Naturally, acquisitions also lead to the adoption of another company’s wealth of knowledge and resources – if you’re looking to expand into a new market, an acquisition means you won’t have to learn how to be competitive from scratch.
However, for all the perks of acquiring a business, there are also plenty of drawbacks. Firstly, there may be a distinct culture clash between your company and the business you’re looking to takeover. While on the outside it may appear that both endeavours are aligned, it’s important to remember that most businesses work on developing their own culture and infrastructure for the duration of their respective lifecycles – and this could ultimately cause friction once a company’s been acquired.

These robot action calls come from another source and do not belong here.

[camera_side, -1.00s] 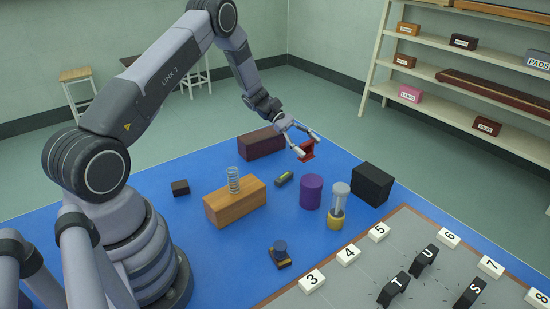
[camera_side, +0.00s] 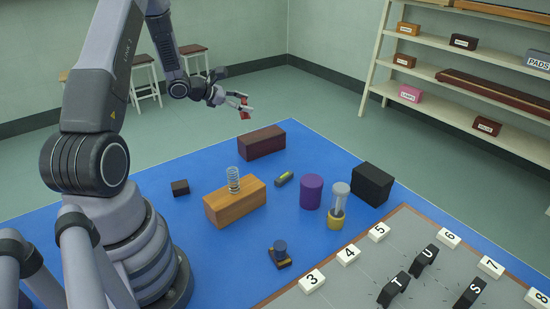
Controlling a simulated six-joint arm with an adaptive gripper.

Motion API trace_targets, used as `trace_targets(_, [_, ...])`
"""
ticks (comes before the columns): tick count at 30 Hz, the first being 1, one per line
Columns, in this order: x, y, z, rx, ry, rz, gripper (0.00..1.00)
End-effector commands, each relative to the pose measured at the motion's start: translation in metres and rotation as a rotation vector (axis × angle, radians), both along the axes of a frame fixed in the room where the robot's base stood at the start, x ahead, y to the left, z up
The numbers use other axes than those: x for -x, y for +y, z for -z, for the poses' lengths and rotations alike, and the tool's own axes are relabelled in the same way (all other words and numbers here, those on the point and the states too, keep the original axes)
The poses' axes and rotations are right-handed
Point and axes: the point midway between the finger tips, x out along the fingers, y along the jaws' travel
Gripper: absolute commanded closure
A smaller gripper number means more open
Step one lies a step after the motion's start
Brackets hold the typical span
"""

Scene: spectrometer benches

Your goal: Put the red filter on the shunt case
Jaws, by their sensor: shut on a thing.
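My gripper (camera_side: 241,103) is shut on the red filter (camera_side: 245,114) and holds it in the air, above and beyond the back edge of the blue mat. The filter is small and partly hidden by the fingers. Three large boxes stand on the mat: a dark maroon one (camera_side: 262,142) at the back, an orange-brown wooden one (camera_side: 232,206) in the middle and a black one (camera_side: 371,185) at the right. None has a readable label, so I cannot tell which is the shunt case. The maroon box is closest below the filter, with a clear gap between them.
A clear coil (camera_side: 233,180) stands on the wooden box. A purple cylinder (camera_side: 312,191), a yellow-based glass tube (camera_side: 338,207), a small level (camera_side: 284,179), a small dark block (camera_side: 180,188) and a blue-knobbed piece (camera_side: 280,252) stand on the blue mat (camera_side: 235,256).

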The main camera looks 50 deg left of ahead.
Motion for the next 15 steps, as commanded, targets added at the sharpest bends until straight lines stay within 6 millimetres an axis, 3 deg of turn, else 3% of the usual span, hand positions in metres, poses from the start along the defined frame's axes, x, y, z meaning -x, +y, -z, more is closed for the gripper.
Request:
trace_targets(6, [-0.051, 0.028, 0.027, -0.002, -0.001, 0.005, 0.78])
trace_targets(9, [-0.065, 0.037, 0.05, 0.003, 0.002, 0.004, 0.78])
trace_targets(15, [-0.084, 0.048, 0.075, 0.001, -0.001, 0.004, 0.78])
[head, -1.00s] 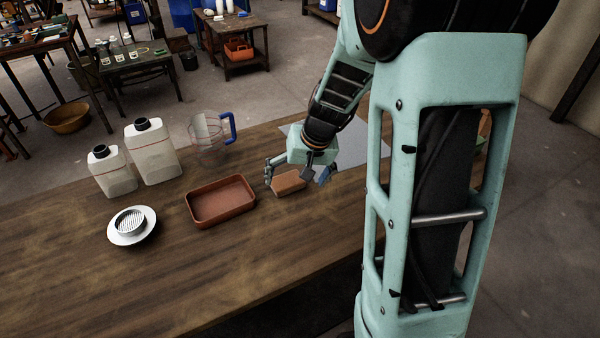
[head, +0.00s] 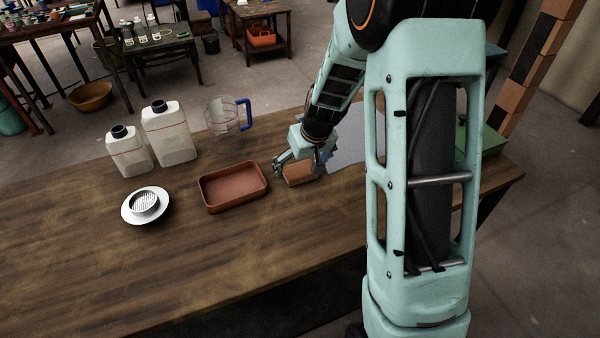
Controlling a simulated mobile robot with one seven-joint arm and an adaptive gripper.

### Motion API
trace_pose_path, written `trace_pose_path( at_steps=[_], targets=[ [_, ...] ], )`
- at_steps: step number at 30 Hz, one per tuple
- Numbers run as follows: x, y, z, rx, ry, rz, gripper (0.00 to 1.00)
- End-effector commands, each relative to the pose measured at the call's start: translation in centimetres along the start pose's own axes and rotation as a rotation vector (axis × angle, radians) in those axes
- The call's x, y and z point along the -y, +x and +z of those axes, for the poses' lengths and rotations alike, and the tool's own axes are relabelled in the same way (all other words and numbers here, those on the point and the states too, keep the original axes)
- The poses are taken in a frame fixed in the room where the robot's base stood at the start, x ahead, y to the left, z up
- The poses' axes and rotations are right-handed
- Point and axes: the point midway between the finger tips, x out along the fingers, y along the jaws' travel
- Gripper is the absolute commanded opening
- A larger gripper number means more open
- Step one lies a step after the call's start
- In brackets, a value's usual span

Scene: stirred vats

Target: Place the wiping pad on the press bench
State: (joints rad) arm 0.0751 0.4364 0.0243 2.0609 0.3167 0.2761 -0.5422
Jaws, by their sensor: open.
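An orange-brown block (head: 301,175), which looks like the wiping pad, lies on the wooden bench (head: 250,245) just right of a reddish tray. My gripper (head: 299,165) is low over the block, pointing down, with its fingers spread to either side of it. It is open, and whether a finger touches the block cannot be told. A small blue part shows at the right fingers, too small to make out. My arm hides part of the bench to the right. I cannot tell which surface is the press bench.
The reddish tray (head: 233,188) is close left of my gripper. A clear jug with blue handle (head: 230,122), two white canisters (head: 168,133) (head: 130,152) and a white round strainer (head: 146,204) stand further left. A grey sheet (head: 356,142) lies behind my gripper. The bench front is clear.

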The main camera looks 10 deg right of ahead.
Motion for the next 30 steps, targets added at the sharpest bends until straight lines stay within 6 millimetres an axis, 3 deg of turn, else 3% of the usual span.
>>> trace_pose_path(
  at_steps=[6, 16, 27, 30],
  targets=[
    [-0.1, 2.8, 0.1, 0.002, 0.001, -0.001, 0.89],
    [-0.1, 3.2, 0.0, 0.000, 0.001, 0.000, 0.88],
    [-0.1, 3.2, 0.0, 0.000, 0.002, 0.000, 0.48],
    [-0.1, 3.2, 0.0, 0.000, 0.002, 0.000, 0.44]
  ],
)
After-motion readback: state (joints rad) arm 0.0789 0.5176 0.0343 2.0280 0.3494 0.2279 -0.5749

There’s also the prospect of existing staff members treading on each other’s toes in similar roles. Two poorly matched businesses with different objectives and ill-fitting staff roles can risk undermining the perceived benefits of an acquisition, so it’s important to take some time in identifying which organisations would be most receptive and compatible with your acquisition plan before pulling the trigger.
Finding the right approach
Mergers may not be commonplace in modern business, but that doesn’t mean that they can’t offer an admirable solution to strategic expansions into new markets or by sharing industry knowledge and utilities across borders.
Business acquisitions make for a robust sign of intent that can help your organisation to make a name for itself in a fresh market either domestically or overseas, and if you’re comfortable with taking on the burden of assessing your new staff roles and reassessing some similar job descriptions, the method could be the ideal way of automatically assuming an infrastructure and customer base that will aid a frictionless transition.
Be sure to take some time to investigate whether your own company is ready to undergo such a significant step, too. Provided your forecasts are looking good and your plans are fully coherent and compatible, the right merger or acquisition could be the perfect progression path for your business.